Written request: From the listing below, pull out every line where the string "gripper" appears.

Provided data:

↓

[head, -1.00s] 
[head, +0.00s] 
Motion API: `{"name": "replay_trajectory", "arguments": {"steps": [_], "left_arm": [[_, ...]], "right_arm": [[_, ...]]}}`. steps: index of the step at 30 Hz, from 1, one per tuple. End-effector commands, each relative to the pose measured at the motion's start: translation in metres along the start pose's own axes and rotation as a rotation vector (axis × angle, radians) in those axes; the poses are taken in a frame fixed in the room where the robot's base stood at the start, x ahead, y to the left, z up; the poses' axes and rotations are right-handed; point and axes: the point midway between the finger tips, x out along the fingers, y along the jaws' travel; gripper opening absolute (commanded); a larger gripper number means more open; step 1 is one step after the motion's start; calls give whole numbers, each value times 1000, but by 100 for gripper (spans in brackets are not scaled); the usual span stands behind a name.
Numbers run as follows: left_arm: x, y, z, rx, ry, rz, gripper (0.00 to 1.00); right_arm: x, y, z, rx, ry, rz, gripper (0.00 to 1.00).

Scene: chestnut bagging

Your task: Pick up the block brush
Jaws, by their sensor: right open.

↑

Response to the exercise:
Motion API: `{"name": "replay_trajectory", "arguments": {"steps": [_], "left_arm": [[_, ...]], "right_arm": [[_, ...]]}}`. steps: index of the step at 30 Hz, from 1, one per tuple. End-effector commands, each relative to the pose measured at the motion's start: translation in metres along the start pose's own axes and rotation as a rotation vector (axis × angle, radians) in those axes; the poses are taken in a frame fixed in the room where the robot's base stood at the start, x ahead, y to the left, z up; the poses' axes and rotations are right-handed; point and axes: the point midway between the finger tips, x out along the fingers, y along the jaws' travel; gripper opening absolute (commanded); a larger gripper number means more open; step 1 is one step after the motion's start; calls give whole numbers, each value times 1000, but by 100 for gripper (spans in brackets are not scaled); the usual span stands behind a name.
Numbers run as follows: left_arm: x, y, z, rx, ry, rz, gripper (0.00 to 1.00); right_arm: x, y, z, rx, ry, rz, gripper (0.00 to 1.00).

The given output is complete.